**Task instructions**
Look through the entries below and report how many lines hold the string "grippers". Only the number is wanted.

**Raw records**

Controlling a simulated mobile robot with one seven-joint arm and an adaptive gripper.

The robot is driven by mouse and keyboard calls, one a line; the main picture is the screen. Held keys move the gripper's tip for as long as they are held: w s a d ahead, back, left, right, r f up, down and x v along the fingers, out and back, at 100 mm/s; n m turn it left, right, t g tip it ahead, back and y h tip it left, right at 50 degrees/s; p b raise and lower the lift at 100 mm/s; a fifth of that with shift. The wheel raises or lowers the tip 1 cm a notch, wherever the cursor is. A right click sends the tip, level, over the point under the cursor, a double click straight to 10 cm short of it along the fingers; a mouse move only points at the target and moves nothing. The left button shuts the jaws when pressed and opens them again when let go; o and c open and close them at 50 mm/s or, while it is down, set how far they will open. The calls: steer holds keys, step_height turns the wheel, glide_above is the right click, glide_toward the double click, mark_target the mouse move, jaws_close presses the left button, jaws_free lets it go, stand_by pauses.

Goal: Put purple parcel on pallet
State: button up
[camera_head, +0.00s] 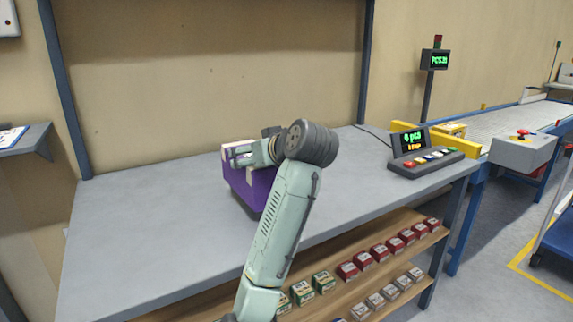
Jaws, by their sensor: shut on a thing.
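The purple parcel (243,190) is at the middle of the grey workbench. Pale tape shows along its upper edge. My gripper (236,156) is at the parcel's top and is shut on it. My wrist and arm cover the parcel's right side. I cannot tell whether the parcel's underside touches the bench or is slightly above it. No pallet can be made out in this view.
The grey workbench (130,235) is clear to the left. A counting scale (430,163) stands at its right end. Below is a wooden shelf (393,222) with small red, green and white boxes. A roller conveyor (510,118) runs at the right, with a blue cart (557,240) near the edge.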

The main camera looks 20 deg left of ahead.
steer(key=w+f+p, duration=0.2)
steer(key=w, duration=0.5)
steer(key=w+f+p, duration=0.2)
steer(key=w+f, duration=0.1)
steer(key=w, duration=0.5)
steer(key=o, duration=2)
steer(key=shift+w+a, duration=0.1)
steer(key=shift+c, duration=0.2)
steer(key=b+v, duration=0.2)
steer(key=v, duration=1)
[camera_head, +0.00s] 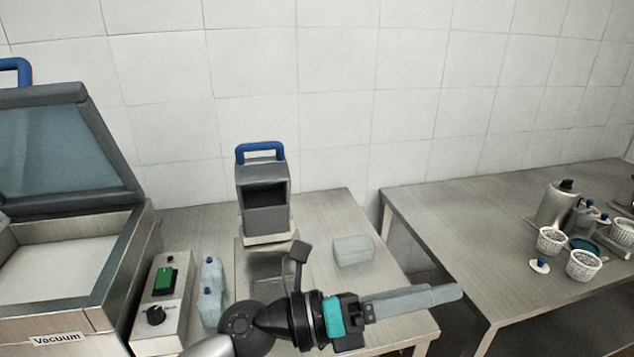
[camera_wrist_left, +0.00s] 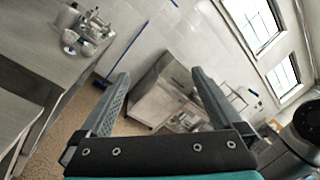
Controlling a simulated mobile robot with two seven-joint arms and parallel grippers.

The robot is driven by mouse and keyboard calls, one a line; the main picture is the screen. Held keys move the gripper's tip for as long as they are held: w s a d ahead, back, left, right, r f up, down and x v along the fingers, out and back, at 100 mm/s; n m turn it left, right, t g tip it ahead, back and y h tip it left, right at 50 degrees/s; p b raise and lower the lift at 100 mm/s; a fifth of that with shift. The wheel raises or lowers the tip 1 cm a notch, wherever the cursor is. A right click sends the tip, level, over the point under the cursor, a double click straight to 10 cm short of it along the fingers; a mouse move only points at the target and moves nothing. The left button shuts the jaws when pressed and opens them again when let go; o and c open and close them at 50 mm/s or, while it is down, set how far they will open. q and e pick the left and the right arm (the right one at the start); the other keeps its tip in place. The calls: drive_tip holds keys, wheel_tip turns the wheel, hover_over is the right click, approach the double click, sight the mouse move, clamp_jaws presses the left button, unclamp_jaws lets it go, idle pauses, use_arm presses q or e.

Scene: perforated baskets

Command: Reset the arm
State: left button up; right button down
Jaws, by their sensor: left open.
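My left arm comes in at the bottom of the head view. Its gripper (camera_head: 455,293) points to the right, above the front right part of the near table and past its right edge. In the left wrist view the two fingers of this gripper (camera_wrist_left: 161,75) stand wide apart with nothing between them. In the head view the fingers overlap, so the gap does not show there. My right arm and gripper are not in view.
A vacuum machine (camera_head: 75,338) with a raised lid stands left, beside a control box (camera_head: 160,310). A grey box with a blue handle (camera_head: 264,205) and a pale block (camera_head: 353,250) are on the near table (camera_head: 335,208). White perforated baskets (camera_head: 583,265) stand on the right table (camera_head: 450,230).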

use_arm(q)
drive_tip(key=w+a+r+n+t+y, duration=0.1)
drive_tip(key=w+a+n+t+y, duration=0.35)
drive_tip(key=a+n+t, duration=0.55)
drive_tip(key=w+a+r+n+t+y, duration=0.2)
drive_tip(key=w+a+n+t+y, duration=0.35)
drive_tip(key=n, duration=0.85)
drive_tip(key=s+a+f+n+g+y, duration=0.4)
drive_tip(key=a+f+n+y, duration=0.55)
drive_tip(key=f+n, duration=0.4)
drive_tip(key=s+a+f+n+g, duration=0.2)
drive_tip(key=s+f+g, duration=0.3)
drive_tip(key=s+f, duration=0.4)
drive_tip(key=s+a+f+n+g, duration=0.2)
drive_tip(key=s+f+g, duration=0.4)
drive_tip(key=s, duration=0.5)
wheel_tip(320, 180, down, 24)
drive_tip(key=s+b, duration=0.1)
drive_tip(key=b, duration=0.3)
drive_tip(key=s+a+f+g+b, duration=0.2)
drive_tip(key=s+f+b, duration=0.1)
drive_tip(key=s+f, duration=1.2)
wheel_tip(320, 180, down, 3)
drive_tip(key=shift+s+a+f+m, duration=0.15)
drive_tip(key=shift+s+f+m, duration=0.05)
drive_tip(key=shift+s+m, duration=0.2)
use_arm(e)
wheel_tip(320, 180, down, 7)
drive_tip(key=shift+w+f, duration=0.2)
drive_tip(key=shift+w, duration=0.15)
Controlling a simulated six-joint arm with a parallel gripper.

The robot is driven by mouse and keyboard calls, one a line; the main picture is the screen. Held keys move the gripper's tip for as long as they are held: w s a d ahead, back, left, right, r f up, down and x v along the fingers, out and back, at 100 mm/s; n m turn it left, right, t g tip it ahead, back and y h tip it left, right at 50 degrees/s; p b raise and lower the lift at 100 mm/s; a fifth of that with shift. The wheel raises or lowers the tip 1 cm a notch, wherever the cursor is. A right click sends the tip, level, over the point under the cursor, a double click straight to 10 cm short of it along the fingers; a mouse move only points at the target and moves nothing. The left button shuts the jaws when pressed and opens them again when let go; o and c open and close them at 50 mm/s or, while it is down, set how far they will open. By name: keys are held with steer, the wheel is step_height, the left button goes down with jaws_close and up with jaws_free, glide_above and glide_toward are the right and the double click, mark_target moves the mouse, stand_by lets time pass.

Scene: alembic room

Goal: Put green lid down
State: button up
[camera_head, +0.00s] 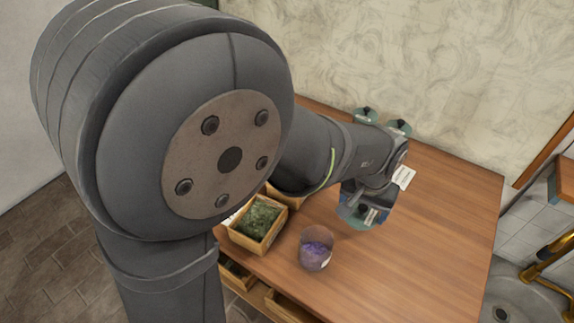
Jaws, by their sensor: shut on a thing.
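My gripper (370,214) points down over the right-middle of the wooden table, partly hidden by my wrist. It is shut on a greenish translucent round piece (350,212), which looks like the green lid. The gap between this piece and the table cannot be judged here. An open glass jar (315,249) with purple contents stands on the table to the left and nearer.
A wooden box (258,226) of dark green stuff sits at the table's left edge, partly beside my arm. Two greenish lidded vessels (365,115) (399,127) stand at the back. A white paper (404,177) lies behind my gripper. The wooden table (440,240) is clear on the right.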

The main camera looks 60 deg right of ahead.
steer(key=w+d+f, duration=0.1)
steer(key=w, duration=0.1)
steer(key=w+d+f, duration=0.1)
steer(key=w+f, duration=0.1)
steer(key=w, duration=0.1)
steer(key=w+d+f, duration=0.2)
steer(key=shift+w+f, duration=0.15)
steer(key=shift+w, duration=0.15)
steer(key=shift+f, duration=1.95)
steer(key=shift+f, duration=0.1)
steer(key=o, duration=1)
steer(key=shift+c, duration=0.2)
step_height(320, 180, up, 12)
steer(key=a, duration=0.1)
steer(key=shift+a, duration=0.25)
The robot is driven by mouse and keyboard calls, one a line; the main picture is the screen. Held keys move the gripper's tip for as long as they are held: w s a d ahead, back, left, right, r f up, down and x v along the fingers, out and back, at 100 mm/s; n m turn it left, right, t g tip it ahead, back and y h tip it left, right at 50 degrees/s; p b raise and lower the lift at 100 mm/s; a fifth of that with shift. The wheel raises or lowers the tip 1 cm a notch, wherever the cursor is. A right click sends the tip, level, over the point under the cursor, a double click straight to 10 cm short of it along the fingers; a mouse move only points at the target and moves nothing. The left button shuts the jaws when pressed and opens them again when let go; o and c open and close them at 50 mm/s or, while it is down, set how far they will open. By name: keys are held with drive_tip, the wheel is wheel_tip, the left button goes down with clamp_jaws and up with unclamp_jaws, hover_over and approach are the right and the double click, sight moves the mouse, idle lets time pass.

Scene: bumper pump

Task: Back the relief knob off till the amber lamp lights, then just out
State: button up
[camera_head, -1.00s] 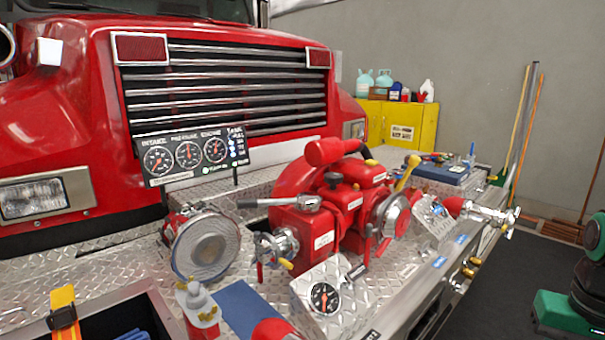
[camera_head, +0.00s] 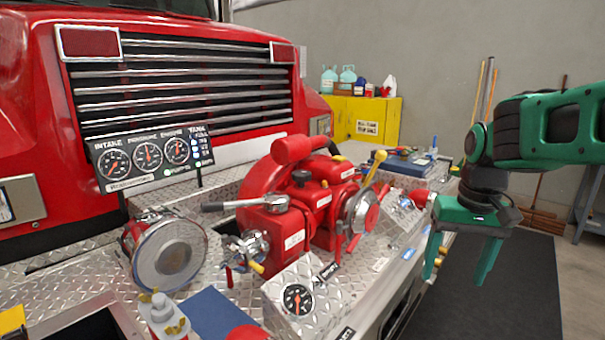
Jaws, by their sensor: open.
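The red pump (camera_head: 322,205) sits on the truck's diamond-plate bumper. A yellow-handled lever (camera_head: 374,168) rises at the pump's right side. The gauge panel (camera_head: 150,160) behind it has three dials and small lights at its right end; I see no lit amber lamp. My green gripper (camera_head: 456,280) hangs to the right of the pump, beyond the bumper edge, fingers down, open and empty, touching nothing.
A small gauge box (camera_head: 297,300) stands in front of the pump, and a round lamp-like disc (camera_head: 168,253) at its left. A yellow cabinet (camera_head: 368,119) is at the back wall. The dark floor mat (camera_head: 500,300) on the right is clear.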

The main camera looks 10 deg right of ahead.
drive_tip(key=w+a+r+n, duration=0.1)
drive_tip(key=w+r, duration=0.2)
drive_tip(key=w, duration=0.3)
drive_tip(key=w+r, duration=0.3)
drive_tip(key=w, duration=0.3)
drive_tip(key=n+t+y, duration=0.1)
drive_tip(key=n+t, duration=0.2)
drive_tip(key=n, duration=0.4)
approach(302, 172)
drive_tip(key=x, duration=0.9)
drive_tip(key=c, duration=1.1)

...

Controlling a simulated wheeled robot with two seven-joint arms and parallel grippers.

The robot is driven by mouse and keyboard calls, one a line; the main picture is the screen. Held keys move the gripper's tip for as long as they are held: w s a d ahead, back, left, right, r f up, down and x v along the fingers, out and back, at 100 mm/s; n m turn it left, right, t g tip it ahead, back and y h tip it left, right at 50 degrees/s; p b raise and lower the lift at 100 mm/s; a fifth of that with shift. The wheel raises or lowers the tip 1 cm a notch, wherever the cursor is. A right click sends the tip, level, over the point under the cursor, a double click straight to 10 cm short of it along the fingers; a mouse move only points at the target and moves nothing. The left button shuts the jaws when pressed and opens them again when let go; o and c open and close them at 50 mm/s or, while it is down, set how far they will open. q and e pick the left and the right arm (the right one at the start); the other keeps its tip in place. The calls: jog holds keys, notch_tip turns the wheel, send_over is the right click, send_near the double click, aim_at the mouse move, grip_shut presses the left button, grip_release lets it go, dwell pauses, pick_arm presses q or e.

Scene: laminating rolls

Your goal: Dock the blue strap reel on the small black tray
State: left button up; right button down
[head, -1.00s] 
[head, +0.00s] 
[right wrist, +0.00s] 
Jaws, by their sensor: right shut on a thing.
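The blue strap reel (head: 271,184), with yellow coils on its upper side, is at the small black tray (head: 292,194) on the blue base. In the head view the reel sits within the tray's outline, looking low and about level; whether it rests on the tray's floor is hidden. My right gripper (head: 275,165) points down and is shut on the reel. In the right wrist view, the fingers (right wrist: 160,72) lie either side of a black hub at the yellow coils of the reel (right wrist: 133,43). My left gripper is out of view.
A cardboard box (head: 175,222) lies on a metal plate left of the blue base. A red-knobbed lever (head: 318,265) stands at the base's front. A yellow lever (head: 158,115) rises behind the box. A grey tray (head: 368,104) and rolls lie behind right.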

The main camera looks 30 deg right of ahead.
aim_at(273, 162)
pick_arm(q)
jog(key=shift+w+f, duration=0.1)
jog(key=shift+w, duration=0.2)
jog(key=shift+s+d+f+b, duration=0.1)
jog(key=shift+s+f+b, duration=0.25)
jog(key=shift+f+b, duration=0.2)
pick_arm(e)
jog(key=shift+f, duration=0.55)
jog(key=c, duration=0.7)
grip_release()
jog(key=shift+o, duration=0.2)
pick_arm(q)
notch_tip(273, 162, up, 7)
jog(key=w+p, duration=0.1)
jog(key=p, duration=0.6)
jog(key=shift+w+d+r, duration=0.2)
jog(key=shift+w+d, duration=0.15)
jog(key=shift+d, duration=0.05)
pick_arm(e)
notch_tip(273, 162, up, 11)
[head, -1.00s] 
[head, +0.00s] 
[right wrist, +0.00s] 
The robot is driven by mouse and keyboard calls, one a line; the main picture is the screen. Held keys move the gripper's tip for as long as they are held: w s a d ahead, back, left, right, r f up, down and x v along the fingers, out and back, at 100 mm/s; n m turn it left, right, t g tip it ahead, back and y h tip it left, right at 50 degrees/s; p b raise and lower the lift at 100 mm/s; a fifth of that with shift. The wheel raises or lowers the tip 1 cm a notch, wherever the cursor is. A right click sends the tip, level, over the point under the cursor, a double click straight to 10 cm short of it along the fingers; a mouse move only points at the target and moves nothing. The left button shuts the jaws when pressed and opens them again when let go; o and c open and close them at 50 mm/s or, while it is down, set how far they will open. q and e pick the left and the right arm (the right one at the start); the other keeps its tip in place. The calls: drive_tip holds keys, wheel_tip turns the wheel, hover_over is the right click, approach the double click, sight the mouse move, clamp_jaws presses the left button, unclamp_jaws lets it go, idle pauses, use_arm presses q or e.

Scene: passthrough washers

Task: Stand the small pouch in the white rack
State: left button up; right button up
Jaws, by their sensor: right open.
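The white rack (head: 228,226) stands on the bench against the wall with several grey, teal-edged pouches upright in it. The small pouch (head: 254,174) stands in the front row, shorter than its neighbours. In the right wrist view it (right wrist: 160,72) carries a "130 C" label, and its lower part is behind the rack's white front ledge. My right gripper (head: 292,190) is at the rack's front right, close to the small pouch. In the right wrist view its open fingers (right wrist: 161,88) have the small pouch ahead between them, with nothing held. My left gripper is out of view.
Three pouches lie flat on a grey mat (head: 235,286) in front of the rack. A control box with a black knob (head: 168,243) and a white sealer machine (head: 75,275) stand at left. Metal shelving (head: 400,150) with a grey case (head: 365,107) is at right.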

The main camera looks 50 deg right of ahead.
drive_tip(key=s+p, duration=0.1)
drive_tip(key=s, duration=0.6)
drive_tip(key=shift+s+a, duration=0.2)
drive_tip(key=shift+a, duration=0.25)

* * *

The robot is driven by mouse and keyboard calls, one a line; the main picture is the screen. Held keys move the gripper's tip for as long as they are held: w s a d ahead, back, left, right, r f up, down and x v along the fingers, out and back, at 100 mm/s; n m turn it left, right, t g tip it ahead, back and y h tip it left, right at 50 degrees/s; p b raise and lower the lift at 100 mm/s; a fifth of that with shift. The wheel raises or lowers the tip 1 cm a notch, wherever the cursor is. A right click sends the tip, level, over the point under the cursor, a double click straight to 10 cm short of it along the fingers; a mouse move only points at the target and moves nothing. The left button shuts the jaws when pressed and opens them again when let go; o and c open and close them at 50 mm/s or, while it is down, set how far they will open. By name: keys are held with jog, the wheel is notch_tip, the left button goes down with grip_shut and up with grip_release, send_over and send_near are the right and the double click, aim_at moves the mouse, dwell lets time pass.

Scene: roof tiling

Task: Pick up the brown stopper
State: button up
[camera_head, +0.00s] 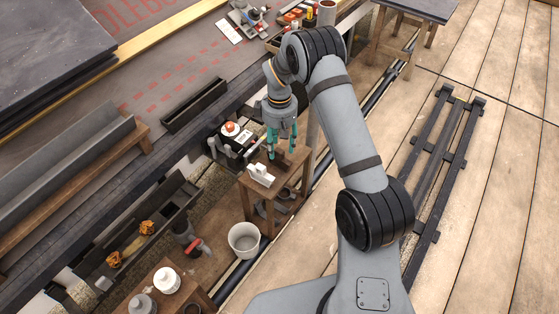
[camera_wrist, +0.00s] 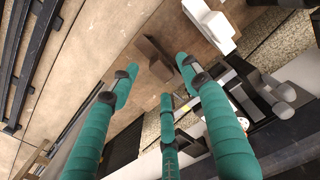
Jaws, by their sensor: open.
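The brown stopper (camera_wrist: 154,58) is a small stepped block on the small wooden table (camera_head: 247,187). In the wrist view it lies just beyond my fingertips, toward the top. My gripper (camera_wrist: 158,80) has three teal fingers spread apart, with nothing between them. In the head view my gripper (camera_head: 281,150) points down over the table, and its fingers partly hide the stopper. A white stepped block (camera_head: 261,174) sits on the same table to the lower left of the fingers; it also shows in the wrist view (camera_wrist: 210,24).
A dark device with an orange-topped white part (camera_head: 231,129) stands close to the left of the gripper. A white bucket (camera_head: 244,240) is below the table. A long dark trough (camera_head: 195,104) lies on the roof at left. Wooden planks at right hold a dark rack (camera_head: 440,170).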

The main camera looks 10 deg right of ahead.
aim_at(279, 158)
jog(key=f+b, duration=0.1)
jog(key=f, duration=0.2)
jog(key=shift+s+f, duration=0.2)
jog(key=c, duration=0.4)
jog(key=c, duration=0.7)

**Task answer**
2